LPS officials called the Thursday afternoon incident a “teachable moment” for administrators in the midst of a full-scale review of security measures in the district. “Anytime we have a situation like this, it becomes a training situation,” said Dennis Van Horn, associate superintendent for business affairs.”We’ll go back, make sure to talk to drivers about what to do in those situations.” Training currently includes bus driving skills, emergency evacuations and keeping order on the bus. Now there will be an additional subject: intruders. “It will become a standard part of training,” Van Horn said.
When I learned about the knife-wielding stranger trying to gain access to a Lincoln Public Schools bus, I could not help but wonder back to my own childhood there when the streets were safe. You could play alone outside until the streetlights came on — then you had to run home — and every school bus and school were rightly treated as extensions of the safety of your own home. From afar, Columbine and Virginia Tech warned us off the assumed safety of our schooling.

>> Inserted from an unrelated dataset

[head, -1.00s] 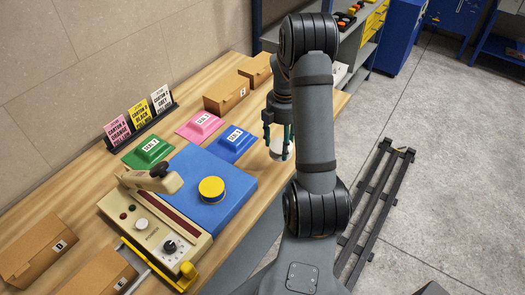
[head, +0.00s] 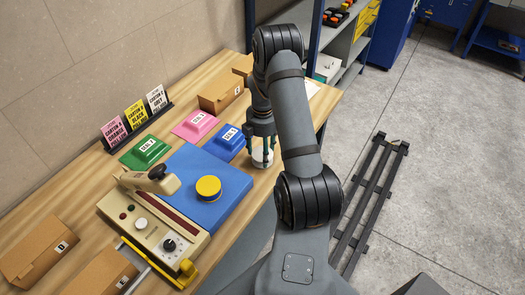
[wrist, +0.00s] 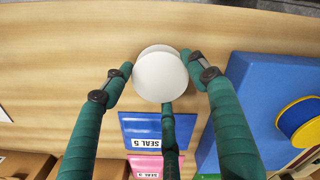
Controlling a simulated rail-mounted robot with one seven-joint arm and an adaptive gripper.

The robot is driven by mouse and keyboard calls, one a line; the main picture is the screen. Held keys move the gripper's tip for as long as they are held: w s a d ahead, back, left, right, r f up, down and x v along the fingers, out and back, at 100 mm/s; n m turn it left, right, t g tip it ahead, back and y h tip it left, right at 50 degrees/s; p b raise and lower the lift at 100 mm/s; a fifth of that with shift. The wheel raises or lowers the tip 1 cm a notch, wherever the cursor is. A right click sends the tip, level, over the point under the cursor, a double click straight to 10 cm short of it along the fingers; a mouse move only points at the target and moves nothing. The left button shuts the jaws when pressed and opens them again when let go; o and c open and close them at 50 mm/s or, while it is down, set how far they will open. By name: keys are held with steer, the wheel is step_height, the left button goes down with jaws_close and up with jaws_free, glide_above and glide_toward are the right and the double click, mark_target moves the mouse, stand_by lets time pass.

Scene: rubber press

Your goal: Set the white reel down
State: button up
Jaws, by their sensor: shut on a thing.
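The white reel (head: 262,158) is at the front edge side of the wooden table, to the right of the small blue block. In the wrist view the reel (wrist: 160,78) shows its round white face, with a second flange rim behind it. My gripper (head: 262,142) points down, its teal fingers closed around the reel; in the wrist view the gripper (wrist: 160,82) has fingers on both sides and one below. The reel looks upright over bare wood. I cannot tell whether it touches the tabletop.
A small blue block (head: 229,139) labelled as a seal lies close by, with pink (head: 195,125) and green (head: 146,151) ones beyond. The press with its blue bed (head: 215,182) and yellow reel (head: 208,188) stands to the left. Cardboard boxes (head: 220,95) line the back.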

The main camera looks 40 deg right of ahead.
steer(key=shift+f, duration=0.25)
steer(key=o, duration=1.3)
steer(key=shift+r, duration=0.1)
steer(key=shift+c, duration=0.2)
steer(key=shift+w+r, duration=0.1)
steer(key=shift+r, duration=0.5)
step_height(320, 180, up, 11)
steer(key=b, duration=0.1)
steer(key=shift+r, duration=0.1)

The strangers on a school bus was another incremental loss of city innocence that changes things forever. I find it fascinating that new bus driver Ed Rypkema wasn’t a Lincoln native. He’d seen the world. He knew of the treachery and killing that lived in other urban cores. Rypkema wasn’t charmed into a false sense of well-being in Lincoln and he wasn’t coddled by the advertising ideal of “The Nebraska Good Life” motto. Rypkema knew the highs and the lows of the road as a truck driver, and he’d witnessed firsthand how a city loses its innocence and — as a stranger in a new homeland — he fought that increment in a shove back against another stranger’s a knife.

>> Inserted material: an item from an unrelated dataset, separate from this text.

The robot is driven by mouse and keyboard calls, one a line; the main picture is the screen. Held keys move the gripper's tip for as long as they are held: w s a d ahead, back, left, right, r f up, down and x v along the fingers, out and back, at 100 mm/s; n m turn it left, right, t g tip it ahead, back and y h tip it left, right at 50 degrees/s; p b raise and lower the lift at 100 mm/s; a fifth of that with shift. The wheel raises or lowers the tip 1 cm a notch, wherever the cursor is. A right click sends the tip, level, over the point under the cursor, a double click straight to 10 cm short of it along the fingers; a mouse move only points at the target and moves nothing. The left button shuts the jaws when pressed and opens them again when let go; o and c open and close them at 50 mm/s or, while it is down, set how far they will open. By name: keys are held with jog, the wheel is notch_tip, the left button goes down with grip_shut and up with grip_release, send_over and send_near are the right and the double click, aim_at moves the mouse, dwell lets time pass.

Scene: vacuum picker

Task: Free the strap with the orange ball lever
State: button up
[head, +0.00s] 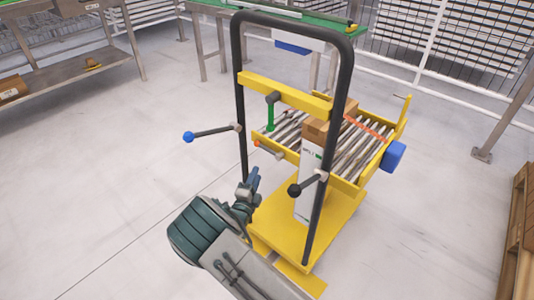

Rypkema, who used to own a hardware store in North Dakota and drove a truck after he and his wife moved to Lincoln to be close to their two daughters, was hired by the district in December. He said he saw a story in the paper about how LPS needed drivers and decided to apply. Nothing like this ever happened in his years as a truck driver, he said. “I slept in New York City, went through Harlem at 2 in the morning. I slept in a lot of bad places, and a lot of times I didn’t even lock the door. Nothing.”
Sometimes, when strangers in a common land meet — the goodness in one triumphs over the black will of another — and in that fight for morality and duty, and and in that battle for the preservation of The Good Life even in the darkening of innocence lost — is an inching towards the light instead of away from it.
Hi David,
Rypkema was a very observant person. Some would not have seen the knife.

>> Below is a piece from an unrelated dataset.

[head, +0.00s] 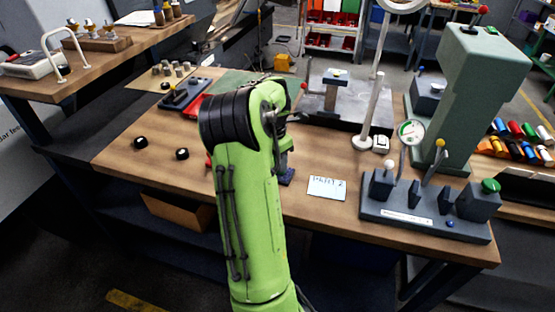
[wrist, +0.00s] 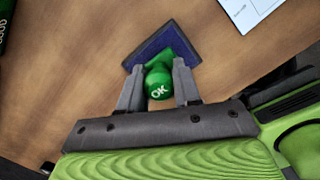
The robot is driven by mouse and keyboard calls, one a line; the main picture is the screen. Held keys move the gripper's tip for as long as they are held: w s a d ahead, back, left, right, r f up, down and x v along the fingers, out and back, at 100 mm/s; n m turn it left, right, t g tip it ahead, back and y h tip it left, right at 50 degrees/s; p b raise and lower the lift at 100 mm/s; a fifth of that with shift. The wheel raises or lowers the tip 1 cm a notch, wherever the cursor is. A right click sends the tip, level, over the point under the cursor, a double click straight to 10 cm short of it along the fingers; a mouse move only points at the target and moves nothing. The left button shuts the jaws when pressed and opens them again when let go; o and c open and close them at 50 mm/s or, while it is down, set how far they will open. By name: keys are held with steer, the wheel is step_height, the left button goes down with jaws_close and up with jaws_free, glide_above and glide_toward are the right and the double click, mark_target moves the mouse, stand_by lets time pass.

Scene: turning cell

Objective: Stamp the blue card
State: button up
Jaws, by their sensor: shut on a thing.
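My gripper (wrist: 158,78) is shut on the green stamp (wrist: 158,82), whose rounded top reads "OK". The stamp's lower end is over a dark blue pad (wrist: 182,46) with a grey rim; whether it touches the pad is hard to tell. The pad also shows in the head view (head: 287,176), just right of my arm, which hides most of the gripper and the stamp. A pale bluish-white card (head: 326,188) with handwriting lies flat on the bench to the right of the pad. Its corner shows at the top right of the wrist view (wrist: 247,10).
A grey fixture (head: 425,212) with knobs and a dial stands right of the card. Behind are a metal plate stand (head: 345,110) and a tall green machine (head: 470,90). Two black knobs (head: 182,154) lie left on the wooden bench (head: 130,165). Bare wood surrounds the card.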

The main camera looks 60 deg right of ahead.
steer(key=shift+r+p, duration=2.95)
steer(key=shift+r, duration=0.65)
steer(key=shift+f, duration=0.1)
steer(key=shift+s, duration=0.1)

I had a cop tell me that being aware of one’s surroundings is a good deterrent to crime. Often, criminals will target those who are not paying attention or on their cell, and leave others that are looking their way alone.
I guess it pays to know what’s going on around you. One of my neighbors would not notice if a meteor fell on her car. Whenever she is outside, she has the cell glued to her ear. Prime target.
Donna
Is it because the smaller cities get more people this sort of thing happens? Would a closed community have the same danger?
Hi Donna —
Yes, Rypkema was “on” and I wonder if a native Lincolnite would have responded in the same manner or if they would’ve frozen in the realization of a stranger with a knife trying to enter a school bus? When you grow up in a bubble you have the habit of reacting poorly when that bubble bursts in your face.
I agree looking around is important to deterring crime. Walk confidently and with a purpose. That way you’ll let those watching — you have a purpose and people are expecting you.
That’s a very interesting question, arin. Are cities created those who were born and live there or by the new “strange” blood that enters the urban core to give the city a greater texture and variety of living?
Las Vegas is one of the most popular and growing cities in America — and it also has one of the highest and growing crime rates in the United States.
Gated communities keep out strangers. Maybe whole cities should do the same thing.
I’m not sure how that would work, arin. Cities die without the infusion of new blood and that new blood can only come from strangers. If you want to suffocate a city and kill the urban core — then create a wall around the city limits and come back in a generation to find only dust and dirt.
If you want a long life you put walls up and if you want a long city life you risk the people by inviting strangers.
I think you’ve found the hard conundrum of living in a society, arin. Does the individual trump the rights of the community?
Hi David,
I came from one of the biggest cities in India, so I know what a city-crime can be.
My first experience in USA was a tiny town with a population of 14000. I was amazed seeing how safe people felt there – my neighbors never locked their door in summer, people left their cars/possessions unattended without being bothered…
I was uneasy at first, but gradually got used to it. Felt very happy seeing the innocence and trust – but was skeptical about the longevity of it.
Hi Katha!
Are you less suspicious of people in America than you were in India?
In a small town in midwest or in my school campus – yes.
Not when I am travelling to a different big city – I am always on guard!
That’s an interesting splitting of interests, Katha! If you had been that bus driver, would you have been alert enough to push him off your bus?
Yes David, because if I am a bus driver then my job responsibility includes ensuring safety to the passengers of my bus – I would have been doubly alert then.
Fantastic, Katha! Another stranger to the rescue! 😀
Right David!
I might enjoy the “innocence and trust” with an apparent complacency but I am well aware of the potential danger!
Well done, Katha! We must always be alert, but human, against the inhuman.
Exactly David. Human against inhuman, not human against human.
Right-O, Katha! The difference is knowing the difference when not obvious.
David! Most of the time the line is blurred!
You are so right, Katha, and danger counts on that fuzziness to survive undetected.
That’s where comes the insight David!
That makes great sense, Katha, thank you!